▶ **Exercise directions**:
Of the lines listed below, return exactly those that run from the line containing "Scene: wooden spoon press" through the line containing "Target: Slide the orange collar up", both included.

▶ **Record set**:
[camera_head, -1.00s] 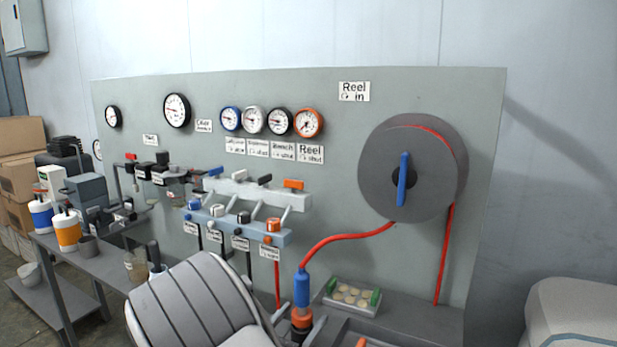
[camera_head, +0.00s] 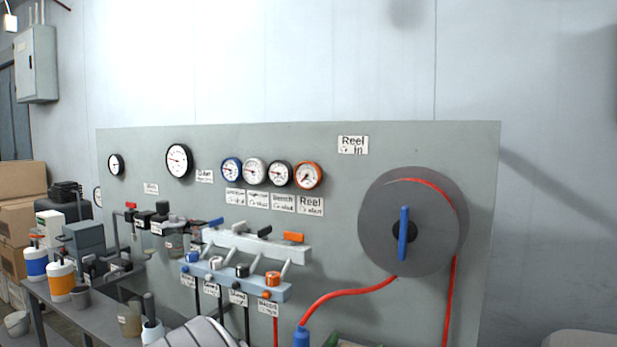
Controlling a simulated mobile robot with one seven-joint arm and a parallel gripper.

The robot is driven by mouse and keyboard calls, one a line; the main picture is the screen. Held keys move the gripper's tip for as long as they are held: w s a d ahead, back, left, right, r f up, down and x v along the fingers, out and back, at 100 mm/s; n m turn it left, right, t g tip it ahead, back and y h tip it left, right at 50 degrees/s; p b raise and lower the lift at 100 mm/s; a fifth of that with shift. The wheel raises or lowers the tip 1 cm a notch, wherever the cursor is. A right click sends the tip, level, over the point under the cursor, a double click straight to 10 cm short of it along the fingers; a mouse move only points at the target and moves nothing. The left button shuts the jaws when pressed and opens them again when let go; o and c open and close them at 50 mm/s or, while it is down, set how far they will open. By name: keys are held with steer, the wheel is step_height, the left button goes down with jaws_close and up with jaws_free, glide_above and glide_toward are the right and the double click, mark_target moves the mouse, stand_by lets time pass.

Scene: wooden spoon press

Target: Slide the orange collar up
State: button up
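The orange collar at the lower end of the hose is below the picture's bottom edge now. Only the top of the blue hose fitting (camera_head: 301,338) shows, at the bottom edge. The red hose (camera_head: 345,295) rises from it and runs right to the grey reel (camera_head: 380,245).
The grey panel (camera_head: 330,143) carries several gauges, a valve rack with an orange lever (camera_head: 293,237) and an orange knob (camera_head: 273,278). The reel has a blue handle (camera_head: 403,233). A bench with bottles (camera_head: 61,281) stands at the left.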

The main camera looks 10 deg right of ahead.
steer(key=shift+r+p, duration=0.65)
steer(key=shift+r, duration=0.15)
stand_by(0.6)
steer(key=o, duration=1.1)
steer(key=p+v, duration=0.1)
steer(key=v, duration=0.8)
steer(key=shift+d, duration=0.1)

* * *

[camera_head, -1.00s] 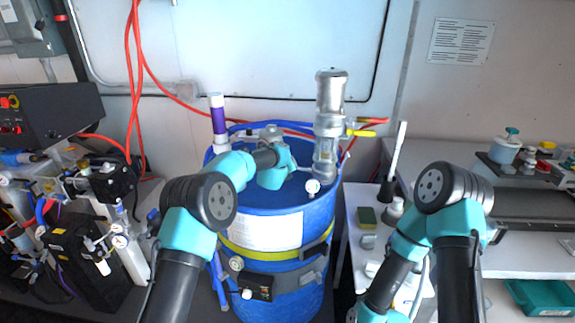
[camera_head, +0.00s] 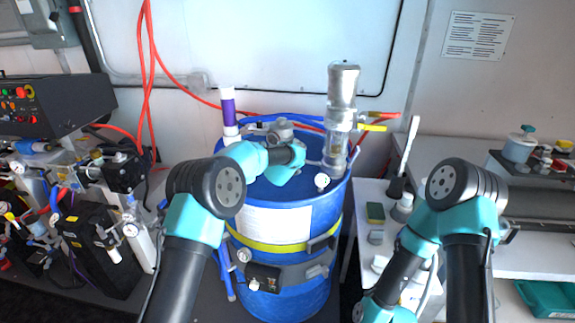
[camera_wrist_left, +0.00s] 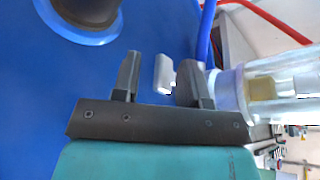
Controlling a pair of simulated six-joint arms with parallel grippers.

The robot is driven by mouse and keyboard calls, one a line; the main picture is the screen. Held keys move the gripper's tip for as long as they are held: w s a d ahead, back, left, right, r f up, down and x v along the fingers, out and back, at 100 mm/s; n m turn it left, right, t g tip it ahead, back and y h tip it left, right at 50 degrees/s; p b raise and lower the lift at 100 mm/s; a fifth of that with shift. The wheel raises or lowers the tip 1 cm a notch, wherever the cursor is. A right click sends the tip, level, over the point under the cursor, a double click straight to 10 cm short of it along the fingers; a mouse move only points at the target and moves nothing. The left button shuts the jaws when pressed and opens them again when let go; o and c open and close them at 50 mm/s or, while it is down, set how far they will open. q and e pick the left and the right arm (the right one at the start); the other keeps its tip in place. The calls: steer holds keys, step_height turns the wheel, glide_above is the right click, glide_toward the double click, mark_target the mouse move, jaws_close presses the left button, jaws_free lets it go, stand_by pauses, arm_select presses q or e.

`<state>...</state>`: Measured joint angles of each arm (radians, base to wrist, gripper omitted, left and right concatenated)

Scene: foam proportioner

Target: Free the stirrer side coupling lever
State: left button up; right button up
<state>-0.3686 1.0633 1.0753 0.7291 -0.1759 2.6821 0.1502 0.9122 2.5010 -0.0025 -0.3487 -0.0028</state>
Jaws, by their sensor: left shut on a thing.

...

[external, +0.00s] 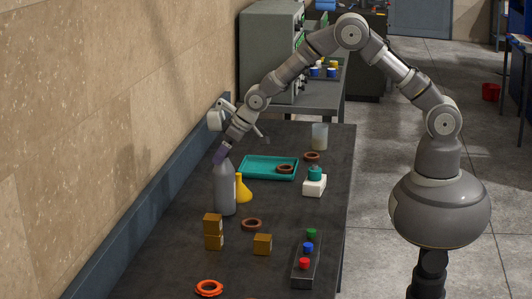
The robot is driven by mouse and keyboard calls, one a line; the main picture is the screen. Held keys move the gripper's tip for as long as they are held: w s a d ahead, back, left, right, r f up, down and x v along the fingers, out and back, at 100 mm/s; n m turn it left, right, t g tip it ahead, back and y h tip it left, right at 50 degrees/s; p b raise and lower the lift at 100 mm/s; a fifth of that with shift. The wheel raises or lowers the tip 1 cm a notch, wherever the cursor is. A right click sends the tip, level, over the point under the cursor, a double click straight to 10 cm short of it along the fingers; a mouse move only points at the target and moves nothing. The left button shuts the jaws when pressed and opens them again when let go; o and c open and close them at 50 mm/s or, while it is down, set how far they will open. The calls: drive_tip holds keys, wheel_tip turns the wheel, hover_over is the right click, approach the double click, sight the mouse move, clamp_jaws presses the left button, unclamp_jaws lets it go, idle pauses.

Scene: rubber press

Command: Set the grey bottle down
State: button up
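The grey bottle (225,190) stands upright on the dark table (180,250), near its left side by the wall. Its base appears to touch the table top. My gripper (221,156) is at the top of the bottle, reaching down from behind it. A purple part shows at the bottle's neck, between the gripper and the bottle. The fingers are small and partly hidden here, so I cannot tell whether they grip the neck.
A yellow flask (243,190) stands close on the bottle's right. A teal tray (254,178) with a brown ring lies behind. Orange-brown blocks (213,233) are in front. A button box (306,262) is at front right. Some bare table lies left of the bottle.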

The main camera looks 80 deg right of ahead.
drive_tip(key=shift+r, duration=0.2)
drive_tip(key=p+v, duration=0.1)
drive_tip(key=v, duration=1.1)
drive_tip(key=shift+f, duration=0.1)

▶ **Task result**:
Scene: wooden spoon press

Target: Slide the orange collar up

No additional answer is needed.